Chronic truants targeted in county by pilot program Project Attend links school-skippers with volunteer monitors

March 26, 1998|By Kris Antonelli | Kris Antonelli,SUN STAFF

Pam Rohrer saw in an eighth-grader at Old Mill Middle School South who chronically cut class because she'd rather stay in bed the perfect candidate for a pilot program that tracks truants.

"I was having fun at skipping school and staying at home," said the girl, who missed 53 days from September to mid-February. She asked that her name not be used because she does not want her classmates to tease her.

As a participant in Project Attend, she and other students in several Anne Arundel County schools who skip will be monitored by volunteers such as Rohrer, who is an attendance secretary at the school.

Begun last month at Freetown, Meade Heights, Point Pleasant and Richard Henry Lee elementaries, Marley, Old Mill South and Corkran middle schools, and Glen Burnie High School, the program is in effect in one other school district, Baltimore County's.

In Anne Arundel, the number of students cutting classes has fallen from 1,680 during the 1995-1996 school year to 1,580 last school year. But school officials thought the program would help with extreme cases, such as that of the Old Mill student.

Besides having fun at home, the 13-year-old said, she hated waiting outside for her 8: 40 a.m. bus, and no one was home to take her to school when she missed the bus.
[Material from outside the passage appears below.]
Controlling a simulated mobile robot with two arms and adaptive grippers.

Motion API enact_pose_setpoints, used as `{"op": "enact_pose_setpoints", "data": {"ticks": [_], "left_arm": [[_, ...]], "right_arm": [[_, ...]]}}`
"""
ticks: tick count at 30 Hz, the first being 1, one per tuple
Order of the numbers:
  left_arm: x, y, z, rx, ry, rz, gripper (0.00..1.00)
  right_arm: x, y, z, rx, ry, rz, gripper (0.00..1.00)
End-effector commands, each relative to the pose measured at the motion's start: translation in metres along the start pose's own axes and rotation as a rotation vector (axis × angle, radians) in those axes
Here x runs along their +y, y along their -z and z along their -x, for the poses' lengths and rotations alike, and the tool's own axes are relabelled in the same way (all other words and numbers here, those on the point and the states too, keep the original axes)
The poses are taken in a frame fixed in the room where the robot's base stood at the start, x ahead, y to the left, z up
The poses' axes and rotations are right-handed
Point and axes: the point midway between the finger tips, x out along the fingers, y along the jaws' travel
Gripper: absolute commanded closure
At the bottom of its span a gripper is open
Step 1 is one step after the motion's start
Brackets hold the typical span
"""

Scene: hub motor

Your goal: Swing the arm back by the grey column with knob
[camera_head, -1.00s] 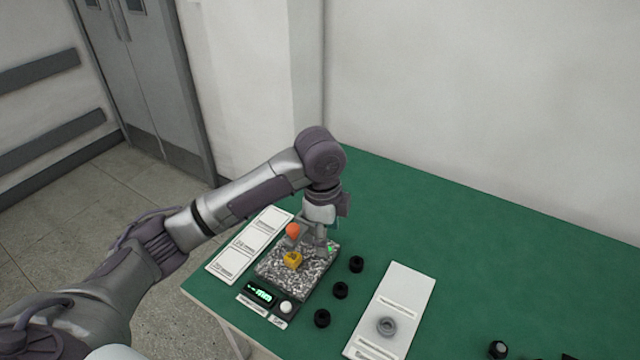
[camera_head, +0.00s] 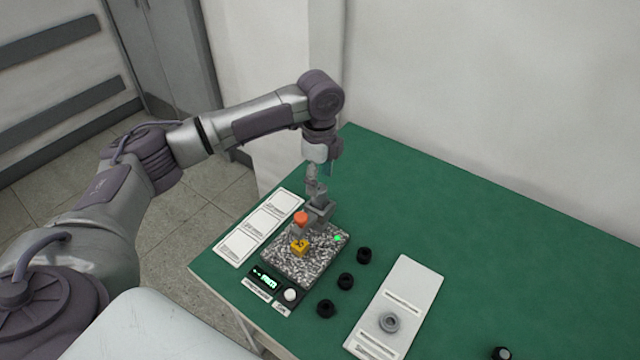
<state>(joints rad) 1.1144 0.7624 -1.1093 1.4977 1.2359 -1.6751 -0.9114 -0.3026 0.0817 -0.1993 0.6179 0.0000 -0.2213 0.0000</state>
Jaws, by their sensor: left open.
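The device with a speckled stone base (camera_head: 290,268) stands near the left end of the green table. A short grey column (camera_head: 321,210) rises at its back, with an orange knob (camera_head: 301,218) beside it on the left. A yellow block (camera_head: 299,247) with dark marks sits in front of the knob. My left gripper (camera_head: 314,188) points down just above the grey column, open; its fingers look small and grey, and I cannot tell whether they touch the column. My right gripper is out of view.
A display with green digits (camera_head: 265,279) and a white button (camera_head: 291,295) are at the device's front. Several black knobs, one here (camera_head: 345,281), stand to its right. A white panel (camera_head: 411,290) holds a grey ring (camera_head: 389,322). White cards (camera_head: 262,228) lie left. The table's back right is clear.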

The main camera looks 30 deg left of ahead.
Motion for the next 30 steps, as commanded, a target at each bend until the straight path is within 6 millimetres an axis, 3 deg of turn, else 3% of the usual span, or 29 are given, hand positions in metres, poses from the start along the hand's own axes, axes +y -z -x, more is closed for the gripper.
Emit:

Under Project Attend, administrators refer a total of six students from the schools, more if the program works and is expanded.

State law requires that a student miss no more than six days of a 180-day school year, but school attendance rules are flexible enough to allow for more absences for such things as an extended illness, said Suzanne Zukauskas, one of the project's coordinators.

A student can fail with six unexcused absences during a six-week marking period.

In such a case, school officials notify county police, who may require parents and the student to attend a hearing in District Court in Glen Burnie. Truancy hearings are held and presided over by juvenile justice and school officials in an office setting in Annapolis; a Project Attend hearing has a more serious tone.

Project hearings "are held in a courtroom at night with a juvenile justice worker, an armed and uniformed police officer and a school administrator," said Zukauskas. "It's a much more frightening experience."

During the Old Mill student's hearing Feb. 19, a police officer told her and her parents that the parents could be arrested and fined $50 for every day she missed school.

"My mother was mad. She said it wasn't her fault that I didn't go to school," the girl said. "I thought I was going to be sent to a juvenile home, and that was scary."

During the hearing, an attendance contract was arrived at between the student and the school. It requires her to check in and out each day with Rohrer and to have her teachers fill out a daily report noting her attendance and her attitude, conduct and quiz or test performance.

"Before the hearing, I thought that no one cared enough to make me go to school, and if my parents wanted me to go to school they would stay at home and make me go," the girl said. "But now I understand that they have to be at work before I get on the bus."

The difference between Project Attend and the way truants are usually handled is in the follow-up, Zukauskas said.

Truant cases involve hearings, and the students are told that they must attend school or their parents might be arrested, but they do not involve anyone like the volunteers to check in with or to monitor students' daily progress, she said.

"This really seems to be working for her," Rohrer said of the Old Mill student. "Since her hearing, she has only missed three days because she was sick."